■ To do ■
How many lines in the entries below contain "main"? Answer with the number only.
━━ Task inputs
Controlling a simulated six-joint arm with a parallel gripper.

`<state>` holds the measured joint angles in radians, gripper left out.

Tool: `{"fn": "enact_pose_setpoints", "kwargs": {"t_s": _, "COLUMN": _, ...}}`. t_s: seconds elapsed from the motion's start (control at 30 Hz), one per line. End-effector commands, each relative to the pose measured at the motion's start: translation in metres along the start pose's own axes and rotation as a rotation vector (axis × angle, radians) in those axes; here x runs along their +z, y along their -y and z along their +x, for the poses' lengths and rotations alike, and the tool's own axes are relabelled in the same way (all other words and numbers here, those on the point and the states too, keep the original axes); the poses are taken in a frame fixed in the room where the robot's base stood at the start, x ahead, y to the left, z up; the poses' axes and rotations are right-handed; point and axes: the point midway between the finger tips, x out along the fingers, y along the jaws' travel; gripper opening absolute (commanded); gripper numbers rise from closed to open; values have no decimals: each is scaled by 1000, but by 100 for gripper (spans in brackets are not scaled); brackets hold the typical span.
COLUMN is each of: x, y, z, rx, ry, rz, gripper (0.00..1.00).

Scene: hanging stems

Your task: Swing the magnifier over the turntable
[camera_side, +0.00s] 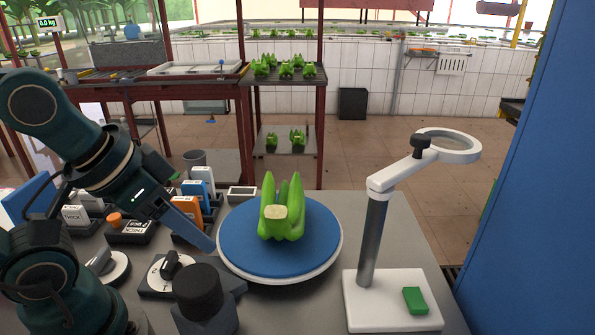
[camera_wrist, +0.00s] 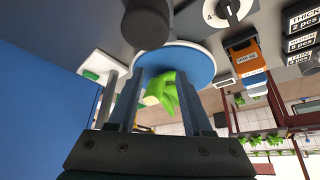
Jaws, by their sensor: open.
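The magnifier (camera_side: 424,160) stands on the right in the side view, with a grey post, a white arm, a dark knob and a ring lens. Its ring points to the back right, away from the turntable. The turntable (camera_side: 238,248) is a blue disc with a white rim, also seen in the wrist view (camera_wrist: 200,62). A green banana bunch (camera_side: 285,210) sits upright on it. My gripper (camera_side: 207,240) is open and empty at the turntable's left edge, apart from the magnifier. In the wrist view its fingers (camera_wrist: 166,82) frame the bunch, whose lower part is hidden.
The magnifier's white base (camera_side: 372,304) carries a green block (camera_side: 415,300). A black cylinder (camera_side: 198,292) and a dial box (camera_side: 168,275) stand in front of my gripper. Labelled boxes (camera_side: 186,208) crowd the left. A blue wall (camera_side: 535,200) closes the right side.

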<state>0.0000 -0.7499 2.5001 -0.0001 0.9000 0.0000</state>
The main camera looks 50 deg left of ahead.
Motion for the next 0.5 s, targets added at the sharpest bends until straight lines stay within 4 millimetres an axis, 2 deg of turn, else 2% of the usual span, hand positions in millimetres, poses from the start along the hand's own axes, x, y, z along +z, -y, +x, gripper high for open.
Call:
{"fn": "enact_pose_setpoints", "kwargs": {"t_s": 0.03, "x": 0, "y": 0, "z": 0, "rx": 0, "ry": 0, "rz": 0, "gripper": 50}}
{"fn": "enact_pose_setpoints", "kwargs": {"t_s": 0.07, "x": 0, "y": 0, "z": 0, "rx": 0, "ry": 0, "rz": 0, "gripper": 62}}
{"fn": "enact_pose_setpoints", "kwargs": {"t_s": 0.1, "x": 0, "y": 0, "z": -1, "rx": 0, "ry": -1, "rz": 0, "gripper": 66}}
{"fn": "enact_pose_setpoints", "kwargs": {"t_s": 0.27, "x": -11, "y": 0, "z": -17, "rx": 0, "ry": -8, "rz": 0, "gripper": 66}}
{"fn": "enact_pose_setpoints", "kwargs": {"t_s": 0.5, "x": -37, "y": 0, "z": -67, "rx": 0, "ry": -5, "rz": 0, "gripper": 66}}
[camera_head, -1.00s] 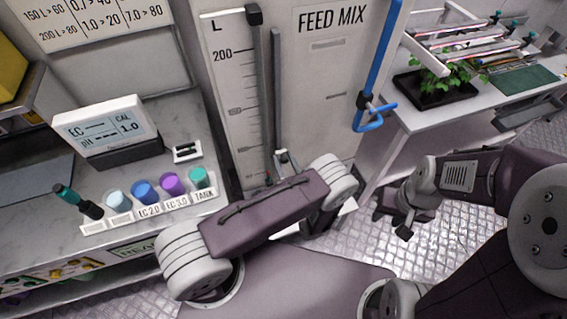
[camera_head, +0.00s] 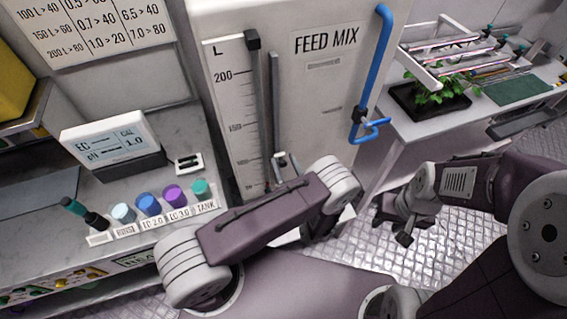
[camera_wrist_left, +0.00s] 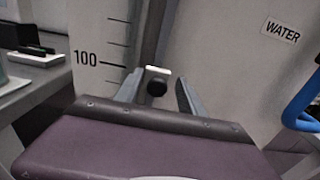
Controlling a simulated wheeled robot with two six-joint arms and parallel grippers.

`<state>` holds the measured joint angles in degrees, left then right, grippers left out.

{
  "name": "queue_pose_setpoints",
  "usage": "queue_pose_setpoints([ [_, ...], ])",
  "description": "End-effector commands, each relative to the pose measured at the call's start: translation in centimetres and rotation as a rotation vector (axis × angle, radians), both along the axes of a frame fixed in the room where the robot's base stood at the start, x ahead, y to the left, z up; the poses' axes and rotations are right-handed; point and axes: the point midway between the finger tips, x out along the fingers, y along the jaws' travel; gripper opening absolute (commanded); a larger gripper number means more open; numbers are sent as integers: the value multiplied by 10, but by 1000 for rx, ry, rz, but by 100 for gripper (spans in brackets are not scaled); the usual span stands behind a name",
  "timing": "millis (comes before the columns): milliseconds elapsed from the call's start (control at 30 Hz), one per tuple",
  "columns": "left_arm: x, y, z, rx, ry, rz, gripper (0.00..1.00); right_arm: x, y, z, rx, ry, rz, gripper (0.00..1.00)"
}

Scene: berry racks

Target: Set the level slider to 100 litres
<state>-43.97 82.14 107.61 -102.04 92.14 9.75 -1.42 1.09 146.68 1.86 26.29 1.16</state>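The level scale (camera_head: 233,110) runs up the left of the white FEED MIX tank (camera_head: 330,95), with 200 and 150 legible; its 100 mark (camera_wrist_left: 86,58) shows in the left wrist view. Beside it stands a dark vertical rail (camera_head: 258,105). The slider's black knob (camera_wrist_left: 157,88), under a small white plate (camera_wrist_left: 158,71), sits slightly below the 100 line's height in the wrist picture. My left gripper (camera_wrist_left: 159,92) has its fingers apart, one either side of the knob, with visible gaps. In the head view my arm hides most of it. My right gripper (camera_head: 396,222) hangs away from the tank, fingers unclear.
A blue pipe (camera_head: 375,70) with a blue handle is on the tank's right. Left is a counter with a meter (camera_head: 108,138) and several coloured caps in a labelled rack (camera_head: 150,228). Right is a white table (camera_head: 410,128) with a plant tray (camera_head: 440,108).

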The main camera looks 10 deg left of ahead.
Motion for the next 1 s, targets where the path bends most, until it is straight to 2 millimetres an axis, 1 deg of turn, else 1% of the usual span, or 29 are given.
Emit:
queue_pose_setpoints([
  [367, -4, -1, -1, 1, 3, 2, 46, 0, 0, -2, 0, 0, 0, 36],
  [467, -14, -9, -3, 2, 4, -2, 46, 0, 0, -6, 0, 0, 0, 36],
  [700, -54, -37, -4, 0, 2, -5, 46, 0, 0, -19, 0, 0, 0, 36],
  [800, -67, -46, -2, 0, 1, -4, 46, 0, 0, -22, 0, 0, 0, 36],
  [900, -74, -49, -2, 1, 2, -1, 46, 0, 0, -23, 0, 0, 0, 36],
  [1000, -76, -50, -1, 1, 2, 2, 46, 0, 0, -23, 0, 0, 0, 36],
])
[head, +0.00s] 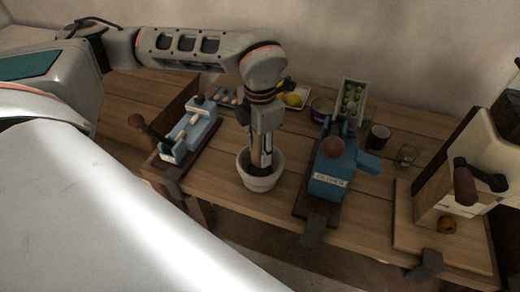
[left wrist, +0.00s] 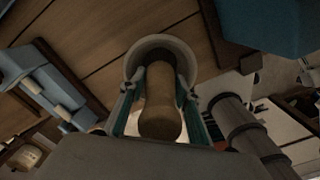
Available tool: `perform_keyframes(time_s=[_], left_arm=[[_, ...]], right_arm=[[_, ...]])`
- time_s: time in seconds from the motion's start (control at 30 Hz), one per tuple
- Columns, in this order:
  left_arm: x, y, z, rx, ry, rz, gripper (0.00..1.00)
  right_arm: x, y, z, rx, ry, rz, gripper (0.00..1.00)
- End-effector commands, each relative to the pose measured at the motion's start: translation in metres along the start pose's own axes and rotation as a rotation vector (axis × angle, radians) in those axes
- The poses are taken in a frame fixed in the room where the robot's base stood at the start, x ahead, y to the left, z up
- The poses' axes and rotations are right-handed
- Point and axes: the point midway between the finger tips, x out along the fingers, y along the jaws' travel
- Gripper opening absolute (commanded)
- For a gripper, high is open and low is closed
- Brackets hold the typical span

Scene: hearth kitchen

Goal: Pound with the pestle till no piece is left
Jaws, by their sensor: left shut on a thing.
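The white mortar (head: 261,176) stands on the wooden table near its front edge, and its rim shows in the left wrist view (left wrist: 162,42). My left gripper (head: 262,150) points down over the mortar. It is shut on the wooden pestle (left wrist: 160,100), whose lower end is inside the mortar. In the head view the pestle (head: 266,158) is mostly hidden by the fingers. The inside of the mortar is dark, and I cannot tell what lies in it. My right gripper is not in view.
A blue device (head: 335,168) on a dark board stands right of the mortar. A blue-and-white device (head: 190,136) stands left. Behind are a tray of green items (head: 352,97), yellow fruit (head: 293,99) and a dark cup (head: 379,136). A cream machine (head: 470,165) stands far right.

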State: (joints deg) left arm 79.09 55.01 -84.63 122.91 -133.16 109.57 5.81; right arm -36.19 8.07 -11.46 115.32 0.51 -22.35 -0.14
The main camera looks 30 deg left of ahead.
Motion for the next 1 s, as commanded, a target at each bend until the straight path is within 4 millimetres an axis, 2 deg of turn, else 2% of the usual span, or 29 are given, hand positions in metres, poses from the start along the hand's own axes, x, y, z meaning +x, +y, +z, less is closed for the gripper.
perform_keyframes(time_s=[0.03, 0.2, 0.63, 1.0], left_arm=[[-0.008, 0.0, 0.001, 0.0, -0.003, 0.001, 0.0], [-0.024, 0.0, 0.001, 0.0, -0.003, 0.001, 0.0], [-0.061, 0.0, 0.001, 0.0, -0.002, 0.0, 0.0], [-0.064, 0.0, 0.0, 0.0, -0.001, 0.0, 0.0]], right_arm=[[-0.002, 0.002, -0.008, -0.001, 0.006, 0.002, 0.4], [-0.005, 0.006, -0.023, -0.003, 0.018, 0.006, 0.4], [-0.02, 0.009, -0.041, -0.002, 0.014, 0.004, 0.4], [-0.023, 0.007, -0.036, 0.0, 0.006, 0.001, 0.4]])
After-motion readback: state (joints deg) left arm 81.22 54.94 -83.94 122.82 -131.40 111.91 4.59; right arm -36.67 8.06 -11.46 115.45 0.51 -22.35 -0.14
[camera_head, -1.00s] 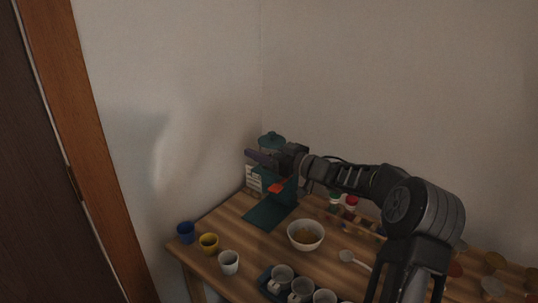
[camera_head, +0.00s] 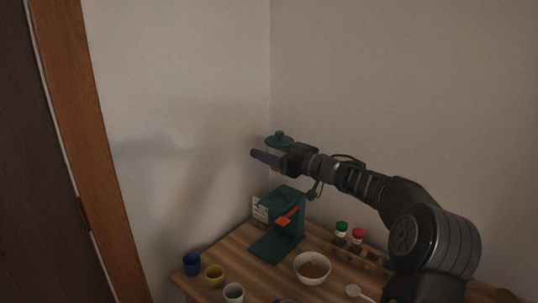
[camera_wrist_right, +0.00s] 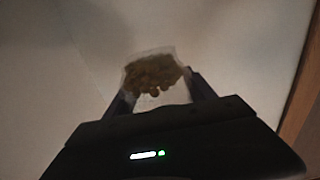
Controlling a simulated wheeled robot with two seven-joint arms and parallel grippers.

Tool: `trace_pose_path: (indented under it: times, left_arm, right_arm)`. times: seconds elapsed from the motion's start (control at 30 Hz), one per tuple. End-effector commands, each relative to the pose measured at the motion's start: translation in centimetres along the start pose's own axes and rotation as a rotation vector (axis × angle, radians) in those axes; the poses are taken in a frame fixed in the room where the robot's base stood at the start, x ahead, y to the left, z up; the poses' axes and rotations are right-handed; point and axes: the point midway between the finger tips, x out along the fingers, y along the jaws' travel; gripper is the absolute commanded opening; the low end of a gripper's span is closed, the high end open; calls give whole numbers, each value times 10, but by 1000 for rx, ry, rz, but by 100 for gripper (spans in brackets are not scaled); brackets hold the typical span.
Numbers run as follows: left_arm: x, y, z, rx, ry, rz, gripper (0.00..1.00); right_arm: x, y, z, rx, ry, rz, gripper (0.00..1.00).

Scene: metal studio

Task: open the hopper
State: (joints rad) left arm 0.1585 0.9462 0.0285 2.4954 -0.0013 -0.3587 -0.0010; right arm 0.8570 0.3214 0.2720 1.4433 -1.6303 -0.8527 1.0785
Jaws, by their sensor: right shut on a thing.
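The hopper (camera_head: 279,139) has a teal knobbed lid and a clear body, partly hidden behind my right gripper in the head view. My right gripper (camera_head: 267,157) is shut on it and holds it in the air above the teal grinder (camera_head: 287,199). In the right wrist view, the clear hopper (camera_wrist_right: 152,73) with brownish beans sits between the fingers; its lid cannot be made out there. The grinder has an orange-red lever (camera_head: 288,216) and stands upright on the table, apart from the hopper. My left gripper is not in view.
The wooden table (camera_head: 232,249) carries a bowl (camera_head: 312,268), a blue cup (camera_head: 192,263), a yellow cup (camera_head: 213,275) and a white cup (camera_head: 234,292). Green-lidded (camera_head: 341,229) and red-lidded (camera_head: 357,236) jars stand right of the grinder. Walls close off the corner behind.

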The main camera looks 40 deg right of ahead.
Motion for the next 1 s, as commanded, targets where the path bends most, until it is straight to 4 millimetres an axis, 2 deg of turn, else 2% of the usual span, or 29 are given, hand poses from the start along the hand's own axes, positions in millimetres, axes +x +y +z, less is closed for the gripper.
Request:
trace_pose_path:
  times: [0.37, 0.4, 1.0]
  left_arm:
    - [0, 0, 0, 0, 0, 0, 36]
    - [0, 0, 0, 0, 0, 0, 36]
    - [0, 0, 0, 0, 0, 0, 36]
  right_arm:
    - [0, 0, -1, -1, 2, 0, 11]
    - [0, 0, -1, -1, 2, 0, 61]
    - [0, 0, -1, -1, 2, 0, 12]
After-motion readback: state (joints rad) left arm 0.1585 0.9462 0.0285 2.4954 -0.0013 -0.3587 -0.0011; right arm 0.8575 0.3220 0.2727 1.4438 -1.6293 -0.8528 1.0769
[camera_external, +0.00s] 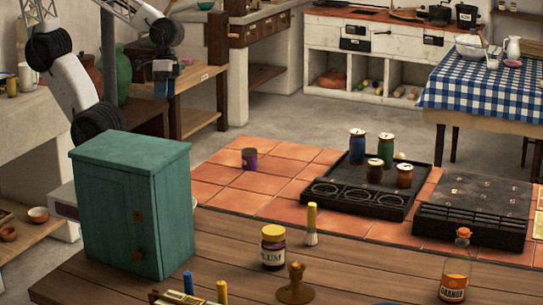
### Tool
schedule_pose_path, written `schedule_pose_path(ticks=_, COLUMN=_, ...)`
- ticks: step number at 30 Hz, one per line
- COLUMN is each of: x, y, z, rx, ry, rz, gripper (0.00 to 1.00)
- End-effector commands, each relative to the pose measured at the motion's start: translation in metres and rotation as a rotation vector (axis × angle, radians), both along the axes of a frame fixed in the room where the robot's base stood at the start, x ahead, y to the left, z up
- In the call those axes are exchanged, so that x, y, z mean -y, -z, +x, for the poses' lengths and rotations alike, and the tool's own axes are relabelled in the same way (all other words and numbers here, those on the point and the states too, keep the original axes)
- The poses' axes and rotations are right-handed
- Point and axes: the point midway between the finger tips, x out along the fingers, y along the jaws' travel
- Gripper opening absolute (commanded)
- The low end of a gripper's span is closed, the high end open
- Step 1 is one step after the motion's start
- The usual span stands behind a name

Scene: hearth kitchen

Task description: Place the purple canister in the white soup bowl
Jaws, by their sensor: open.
━━━━
■ Solution for this task ■
4